LR: Alors vous aviez déjà commencé à écrire durant vos dernières années de Secondaire et au cours de votre dernière année de Secondaire et grâce au pot et au hash, le gars s’intéressait aux Beats alors j’imagine que l’on ne vous avait pas enseigné les Beats, sous quelque forme que ce soit, à l’école à l’époque…

EF: Oh non. Je ne sais même pas comment Mark a pu mettre la main là-dessus, et sur Nietzsche.
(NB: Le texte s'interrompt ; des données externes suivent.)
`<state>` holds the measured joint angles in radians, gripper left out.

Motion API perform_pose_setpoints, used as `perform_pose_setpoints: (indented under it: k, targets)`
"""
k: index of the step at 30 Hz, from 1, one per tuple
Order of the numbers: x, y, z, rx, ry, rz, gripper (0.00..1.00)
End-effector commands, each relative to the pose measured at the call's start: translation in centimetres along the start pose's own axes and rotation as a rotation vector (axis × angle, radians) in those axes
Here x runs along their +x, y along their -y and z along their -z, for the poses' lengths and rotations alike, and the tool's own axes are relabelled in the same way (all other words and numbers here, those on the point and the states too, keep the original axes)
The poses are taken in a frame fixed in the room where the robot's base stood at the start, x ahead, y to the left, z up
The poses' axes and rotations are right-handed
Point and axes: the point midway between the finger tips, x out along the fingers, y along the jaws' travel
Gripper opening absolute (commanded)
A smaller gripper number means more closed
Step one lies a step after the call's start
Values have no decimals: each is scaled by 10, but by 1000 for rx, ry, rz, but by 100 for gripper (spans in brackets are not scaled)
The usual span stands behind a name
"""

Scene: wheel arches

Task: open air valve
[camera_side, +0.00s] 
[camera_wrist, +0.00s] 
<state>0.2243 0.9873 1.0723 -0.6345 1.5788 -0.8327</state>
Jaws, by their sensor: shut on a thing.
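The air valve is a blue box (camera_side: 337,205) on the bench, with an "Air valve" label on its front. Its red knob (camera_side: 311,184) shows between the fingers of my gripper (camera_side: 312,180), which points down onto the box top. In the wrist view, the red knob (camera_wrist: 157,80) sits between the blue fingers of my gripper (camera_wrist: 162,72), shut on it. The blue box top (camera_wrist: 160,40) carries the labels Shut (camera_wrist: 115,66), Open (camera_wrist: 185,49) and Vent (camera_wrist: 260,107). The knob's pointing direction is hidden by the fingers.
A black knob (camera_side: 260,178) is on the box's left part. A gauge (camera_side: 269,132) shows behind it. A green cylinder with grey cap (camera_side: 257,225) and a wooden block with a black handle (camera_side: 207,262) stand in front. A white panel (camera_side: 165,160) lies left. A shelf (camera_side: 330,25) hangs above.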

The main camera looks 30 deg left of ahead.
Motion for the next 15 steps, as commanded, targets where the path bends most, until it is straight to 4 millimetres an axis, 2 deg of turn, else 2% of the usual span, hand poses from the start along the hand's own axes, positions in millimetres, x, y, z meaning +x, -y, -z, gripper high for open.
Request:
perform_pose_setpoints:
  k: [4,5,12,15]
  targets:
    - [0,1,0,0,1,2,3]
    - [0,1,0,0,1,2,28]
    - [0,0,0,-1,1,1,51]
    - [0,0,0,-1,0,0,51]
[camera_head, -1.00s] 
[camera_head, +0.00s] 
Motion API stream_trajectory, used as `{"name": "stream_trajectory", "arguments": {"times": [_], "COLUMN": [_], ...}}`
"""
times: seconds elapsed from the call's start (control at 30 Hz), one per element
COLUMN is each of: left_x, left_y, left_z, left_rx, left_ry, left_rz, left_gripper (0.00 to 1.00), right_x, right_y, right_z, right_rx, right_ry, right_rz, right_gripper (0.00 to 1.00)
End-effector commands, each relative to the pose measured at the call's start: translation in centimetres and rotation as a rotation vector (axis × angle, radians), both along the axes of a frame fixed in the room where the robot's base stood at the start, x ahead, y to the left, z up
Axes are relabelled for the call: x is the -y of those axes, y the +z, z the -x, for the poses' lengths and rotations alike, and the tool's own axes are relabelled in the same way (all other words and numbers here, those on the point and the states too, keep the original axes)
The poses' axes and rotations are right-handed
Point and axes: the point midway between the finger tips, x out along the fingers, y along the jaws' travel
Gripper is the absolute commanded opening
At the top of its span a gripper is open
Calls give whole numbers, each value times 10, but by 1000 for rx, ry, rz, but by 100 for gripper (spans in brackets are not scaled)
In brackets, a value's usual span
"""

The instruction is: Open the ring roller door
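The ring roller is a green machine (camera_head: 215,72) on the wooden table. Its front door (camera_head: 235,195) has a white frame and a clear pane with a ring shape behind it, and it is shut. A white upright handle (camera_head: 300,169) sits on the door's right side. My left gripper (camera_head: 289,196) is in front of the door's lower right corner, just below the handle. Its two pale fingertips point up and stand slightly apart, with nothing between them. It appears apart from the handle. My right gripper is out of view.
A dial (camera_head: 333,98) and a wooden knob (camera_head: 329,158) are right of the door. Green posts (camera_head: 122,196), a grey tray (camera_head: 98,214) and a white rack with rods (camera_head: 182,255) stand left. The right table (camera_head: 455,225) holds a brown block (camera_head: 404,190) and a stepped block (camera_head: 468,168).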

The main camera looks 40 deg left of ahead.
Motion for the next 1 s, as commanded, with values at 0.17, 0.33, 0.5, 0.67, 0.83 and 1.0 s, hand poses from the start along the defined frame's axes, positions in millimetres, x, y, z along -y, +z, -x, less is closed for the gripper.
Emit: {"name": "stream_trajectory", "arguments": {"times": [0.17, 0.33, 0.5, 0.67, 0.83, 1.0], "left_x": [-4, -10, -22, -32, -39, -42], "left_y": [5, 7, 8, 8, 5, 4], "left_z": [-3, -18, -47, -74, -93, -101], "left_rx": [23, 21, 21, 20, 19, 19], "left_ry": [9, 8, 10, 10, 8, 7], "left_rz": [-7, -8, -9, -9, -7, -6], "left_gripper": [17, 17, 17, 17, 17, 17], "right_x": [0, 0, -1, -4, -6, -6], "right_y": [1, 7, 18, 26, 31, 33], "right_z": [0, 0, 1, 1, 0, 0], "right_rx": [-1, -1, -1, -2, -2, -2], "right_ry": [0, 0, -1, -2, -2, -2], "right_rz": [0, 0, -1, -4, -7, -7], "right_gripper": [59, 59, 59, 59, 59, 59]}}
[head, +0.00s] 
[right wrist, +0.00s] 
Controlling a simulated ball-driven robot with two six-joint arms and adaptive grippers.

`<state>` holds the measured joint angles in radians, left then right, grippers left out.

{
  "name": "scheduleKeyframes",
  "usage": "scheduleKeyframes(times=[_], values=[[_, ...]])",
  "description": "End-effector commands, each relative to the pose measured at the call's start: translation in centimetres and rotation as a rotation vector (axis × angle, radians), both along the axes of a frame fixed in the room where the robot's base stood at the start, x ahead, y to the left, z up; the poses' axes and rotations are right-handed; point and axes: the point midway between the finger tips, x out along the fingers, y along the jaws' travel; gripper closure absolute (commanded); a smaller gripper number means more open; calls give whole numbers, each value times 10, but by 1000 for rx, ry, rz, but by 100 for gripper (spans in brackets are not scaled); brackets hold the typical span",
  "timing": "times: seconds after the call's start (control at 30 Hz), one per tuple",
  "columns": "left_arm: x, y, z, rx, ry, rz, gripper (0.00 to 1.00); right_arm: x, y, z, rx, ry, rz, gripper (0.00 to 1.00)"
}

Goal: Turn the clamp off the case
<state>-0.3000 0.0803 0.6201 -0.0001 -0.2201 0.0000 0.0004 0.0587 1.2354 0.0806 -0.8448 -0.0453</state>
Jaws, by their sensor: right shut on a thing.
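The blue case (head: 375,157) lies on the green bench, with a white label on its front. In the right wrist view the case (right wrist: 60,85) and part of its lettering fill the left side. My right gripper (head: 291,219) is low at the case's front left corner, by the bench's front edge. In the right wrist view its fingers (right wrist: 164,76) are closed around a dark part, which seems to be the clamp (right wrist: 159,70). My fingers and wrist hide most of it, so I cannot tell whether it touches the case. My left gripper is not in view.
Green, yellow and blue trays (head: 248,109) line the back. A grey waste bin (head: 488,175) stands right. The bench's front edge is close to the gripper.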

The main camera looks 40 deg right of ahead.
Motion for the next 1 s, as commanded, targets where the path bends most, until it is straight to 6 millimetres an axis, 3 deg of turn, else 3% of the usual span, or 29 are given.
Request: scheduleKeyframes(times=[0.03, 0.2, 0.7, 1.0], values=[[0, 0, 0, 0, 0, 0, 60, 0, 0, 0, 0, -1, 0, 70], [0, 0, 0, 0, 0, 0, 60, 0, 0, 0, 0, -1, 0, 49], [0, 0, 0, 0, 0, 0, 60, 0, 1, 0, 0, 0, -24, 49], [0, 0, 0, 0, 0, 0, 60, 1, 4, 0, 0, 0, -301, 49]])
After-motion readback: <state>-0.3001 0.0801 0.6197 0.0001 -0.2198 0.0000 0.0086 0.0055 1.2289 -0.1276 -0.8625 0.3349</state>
Autour de 1966, lorsque j’ai commencé à l’Université Sir George, dans mon cours d’Introduction à la Littérature Canadienne, considéré comme un cours Mickey Mouse enseigné par Michael Gnarowski, un ami de Louis Dudek, j’ai été introduit à l’œuvre de Leonard Cohen, A.M. Klein, et Irving Layton. Je me suis dit Hey! Ces gars sont de mon quartier! Il semblait possible d’être écrivain à Montréal, surtout si tu étais Juif. (Rires.)
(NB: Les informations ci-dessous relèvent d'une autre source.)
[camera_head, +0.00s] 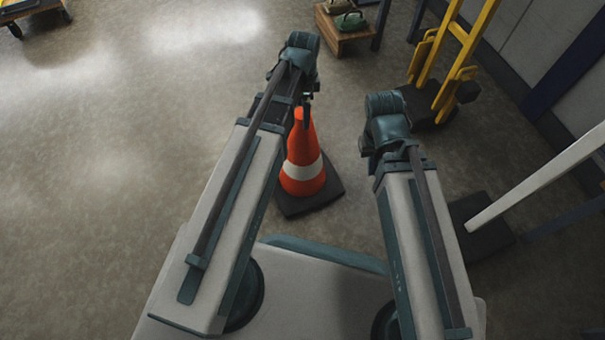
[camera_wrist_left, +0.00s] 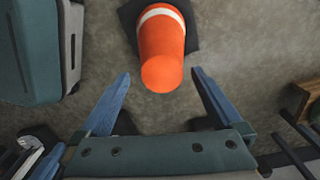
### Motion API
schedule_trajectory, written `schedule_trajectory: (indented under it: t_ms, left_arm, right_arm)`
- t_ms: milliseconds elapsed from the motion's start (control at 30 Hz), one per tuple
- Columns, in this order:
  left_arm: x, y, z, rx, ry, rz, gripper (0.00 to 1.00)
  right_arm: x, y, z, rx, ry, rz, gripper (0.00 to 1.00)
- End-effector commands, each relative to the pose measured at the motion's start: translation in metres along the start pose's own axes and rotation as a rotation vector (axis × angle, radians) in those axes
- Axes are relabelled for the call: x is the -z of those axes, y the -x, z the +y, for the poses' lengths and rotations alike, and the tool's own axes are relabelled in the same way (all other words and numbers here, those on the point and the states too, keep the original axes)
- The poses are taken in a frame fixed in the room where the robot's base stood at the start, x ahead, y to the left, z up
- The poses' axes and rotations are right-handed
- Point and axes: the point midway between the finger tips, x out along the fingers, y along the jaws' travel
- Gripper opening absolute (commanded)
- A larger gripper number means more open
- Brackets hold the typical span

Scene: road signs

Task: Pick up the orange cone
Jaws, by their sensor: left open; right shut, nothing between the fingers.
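The orange cone (camera_head: 302,167) with a white band stands upright on its dark square base, on the floor just ahead of my body. It also shows in the left wrist view (camera_wrist_left: 162,52), with its tip toward my left gripper (camera_wrist_left: 161,75). The left gripper is open, and the cone's tip appears between its two fingers, with gaps on both sides.
A yellow hand truck (camera_head: 452,75) stands at the upper right. A wooden crate (camera_head: 343,40) holding green items is at the back. A white post with a black base (camera_head: 482,226) is at the right. A yellow cart (camera_head: 35,15) is far left. The left floor is open.

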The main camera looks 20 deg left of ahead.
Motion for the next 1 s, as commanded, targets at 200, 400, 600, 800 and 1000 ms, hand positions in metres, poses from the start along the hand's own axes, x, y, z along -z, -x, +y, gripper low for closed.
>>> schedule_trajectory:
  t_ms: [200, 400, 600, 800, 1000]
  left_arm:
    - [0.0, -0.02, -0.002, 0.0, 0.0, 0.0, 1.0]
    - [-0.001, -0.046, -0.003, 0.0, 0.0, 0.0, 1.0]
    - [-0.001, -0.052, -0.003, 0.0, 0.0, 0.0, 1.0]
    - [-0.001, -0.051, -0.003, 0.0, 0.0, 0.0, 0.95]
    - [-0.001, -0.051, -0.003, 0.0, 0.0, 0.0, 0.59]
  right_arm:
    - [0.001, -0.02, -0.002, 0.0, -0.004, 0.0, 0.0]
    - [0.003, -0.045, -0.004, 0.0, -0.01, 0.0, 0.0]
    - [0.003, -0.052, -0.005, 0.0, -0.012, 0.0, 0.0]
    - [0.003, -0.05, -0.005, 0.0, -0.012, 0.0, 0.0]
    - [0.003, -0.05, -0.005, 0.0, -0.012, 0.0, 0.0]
LR: Alors cela est un peu bizarre—certains diraient qu’il y a là un défi à surmonter, mais vous y avez plutôt vu un avantage, comme « hey, il y a ici une niche pour moi. »
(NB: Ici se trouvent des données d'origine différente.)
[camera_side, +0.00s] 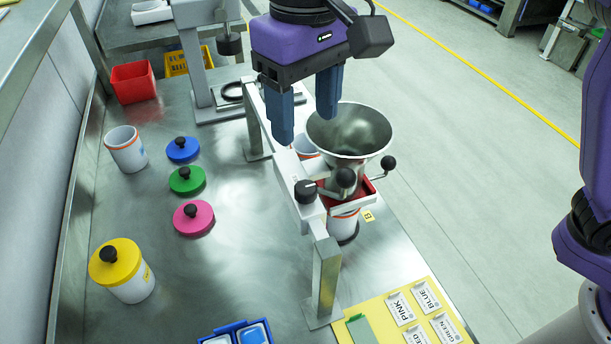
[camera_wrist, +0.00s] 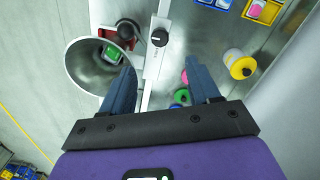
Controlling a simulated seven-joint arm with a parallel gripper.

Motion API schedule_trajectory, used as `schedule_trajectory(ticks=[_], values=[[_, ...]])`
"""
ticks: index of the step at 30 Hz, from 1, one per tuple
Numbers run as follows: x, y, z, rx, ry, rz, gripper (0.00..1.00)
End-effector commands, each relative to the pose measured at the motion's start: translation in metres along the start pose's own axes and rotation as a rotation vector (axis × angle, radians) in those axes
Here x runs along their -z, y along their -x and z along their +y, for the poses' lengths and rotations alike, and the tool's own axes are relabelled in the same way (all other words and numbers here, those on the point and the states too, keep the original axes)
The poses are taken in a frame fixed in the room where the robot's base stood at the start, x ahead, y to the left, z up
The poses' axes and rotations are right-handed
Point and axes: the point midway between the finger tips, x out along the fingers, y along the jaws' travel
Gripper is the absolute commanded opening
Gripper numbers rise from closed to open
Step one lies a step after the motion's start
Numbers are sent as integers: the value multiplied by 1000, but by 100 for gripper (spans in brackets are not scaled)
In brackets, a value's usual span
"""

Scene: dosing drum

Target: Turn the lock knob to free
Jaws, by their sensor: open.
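The lock knob (camera_side: 306,191) is a black round knob on the white bar (camera_side: 288,170) of the dosing stand, left of the steel hopper (camera_side: 350,132). In the wrist view the knob (camera_wrist: 159,38) lies beyond the fingertips, roughly in line with the gap between them. Its exact turn angle is too small to tell. My gripper (camera_side: 305,128) is open and empty, pointing down, above and behind the knob in the side view. It also shows in the wrist view (camera_wrist: 160,68), with both blue fingers apart and nothing between them. The fingers do not touch the knob.
The hopper stands close beside the fingers, above a red drum part (camera_side: 362,187) with a black-balled crank (camera_side: 388,162). Blue, green and pink lids (camera_side: 193,218) and a yellow-lidded jar (camera_side: 128,275) stand left. A yellow card board (camera_side: 405,315) lies in front. Bench between lids and stand is clear.

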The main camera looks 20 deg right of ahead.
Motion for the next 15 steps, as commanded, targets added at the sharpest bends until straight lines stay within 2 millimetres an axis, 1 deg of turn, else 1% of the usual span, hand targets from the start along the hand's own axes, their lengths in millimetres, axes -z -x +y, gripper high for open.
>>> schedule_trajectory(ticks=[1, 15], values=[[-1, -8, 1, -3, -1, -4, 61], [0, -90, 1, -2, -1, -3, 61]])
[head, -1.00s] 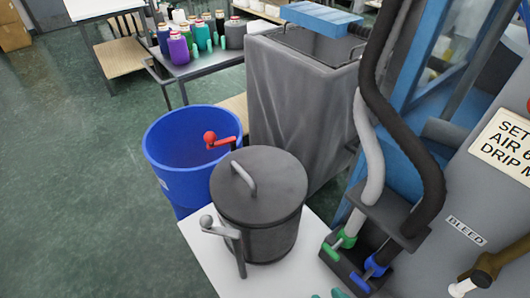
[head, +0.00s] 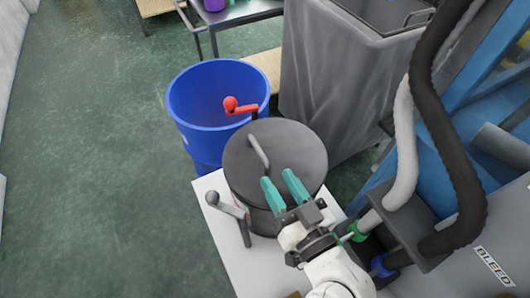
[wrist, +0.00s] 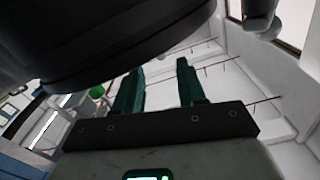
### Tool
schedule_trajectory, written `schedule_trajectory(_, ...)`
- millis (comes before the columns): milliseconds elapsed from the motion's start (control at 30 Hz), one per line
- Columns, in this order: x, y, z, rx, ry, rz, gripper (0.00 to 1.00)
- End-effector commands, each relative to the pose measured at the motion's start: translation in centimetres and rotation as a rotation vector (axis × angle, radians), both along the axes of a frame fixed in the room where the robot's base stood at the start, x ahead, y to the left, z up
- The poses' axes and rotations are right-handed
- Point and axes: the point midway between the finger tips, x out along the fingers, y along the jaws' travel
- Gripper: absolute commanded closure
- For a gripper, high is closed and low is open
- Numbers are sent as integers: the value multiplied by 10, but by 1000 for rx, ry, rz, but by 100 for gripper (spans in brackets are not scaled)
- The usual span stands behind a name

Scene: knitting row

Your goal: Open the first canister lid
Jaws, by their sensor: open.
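A dark grey canister with a round lid (head: 296,148) stands on a white table in the head view. A thin curved metal handle (head: 259,152) rises from the lid, which looks seated flat on the canister. My gripper (head: 282,182) is open, with two teal fingers, over the near right edge of the lid in the head view. It is apart from the handle. In the wrist view the open fingers (wrist: 158,80) show with nothing between them, and the dark canister (wrist: 90,40) fills the upper left. The canister's near side is partly hidden by my gripper.
A grey-knobbed lever (head: 230,207) stands at the table's left edge (head: 232,245). A red-knobbed crank (head: 240,106) is behind the canister, before a blue bin (head: 200,100).

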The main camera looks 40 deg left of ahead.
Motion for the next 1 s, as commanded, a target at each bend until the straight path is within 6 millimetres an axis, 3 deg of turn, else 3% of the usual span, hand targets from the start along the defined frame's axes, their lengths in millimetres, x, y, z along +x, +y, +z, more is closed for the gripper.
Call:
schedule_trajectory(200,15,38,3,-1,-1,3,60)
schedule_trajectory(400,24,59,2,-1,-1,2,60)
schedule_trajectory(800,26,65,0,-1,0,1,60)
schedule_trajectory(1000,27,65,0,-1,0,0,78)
EF: Je me suis tout simplement dis Hey, ils écrivent sur le quartier. Klein et Layton tout particulièrement—ce fut une révélation.

LR: Tout particulièrement après avoir été gavé de force de Shakespeare et de poésie victorienne.

EF: Ouais, et les Romantiques et principalement de littérature américaine. À l’époque nous avions beaucoup de professeurs américains à cause de la guerre du Vietnam et des réfractaires, mais leur attitude était telle que le Canada n’avait pas de littérature. Je me souviens de l’un d’eux en train de me demander: Où est ton Hemingway, où est ton Faulkner?

LR: Ma foi. Je sais que le Canada a été dénigré pour son nombrilisme et pour n’écrire que sur lui-même, pour être obsédé par la question de l’identité.

EF: Ça c’est venu plus tard. Ça c’est venu plus tard. La plupart du temps à l’époque cétait encore colonial, l’idée prédominante était: comment le Canada peut-il encore être intéressant si tu dois encore aller aux Etats-Unis pour réussir, ou en Grande-Bretagne. C’est ce qu’a fait Richler et si tu restais ici et écrivais, tu n’était personne. Plus tard, j’ai eu Richler comme professeur, il a enseigné à Concordia. Son enseignement consistait à s’asseoir et à bavarder et à nous sortir pour prendre un verre après.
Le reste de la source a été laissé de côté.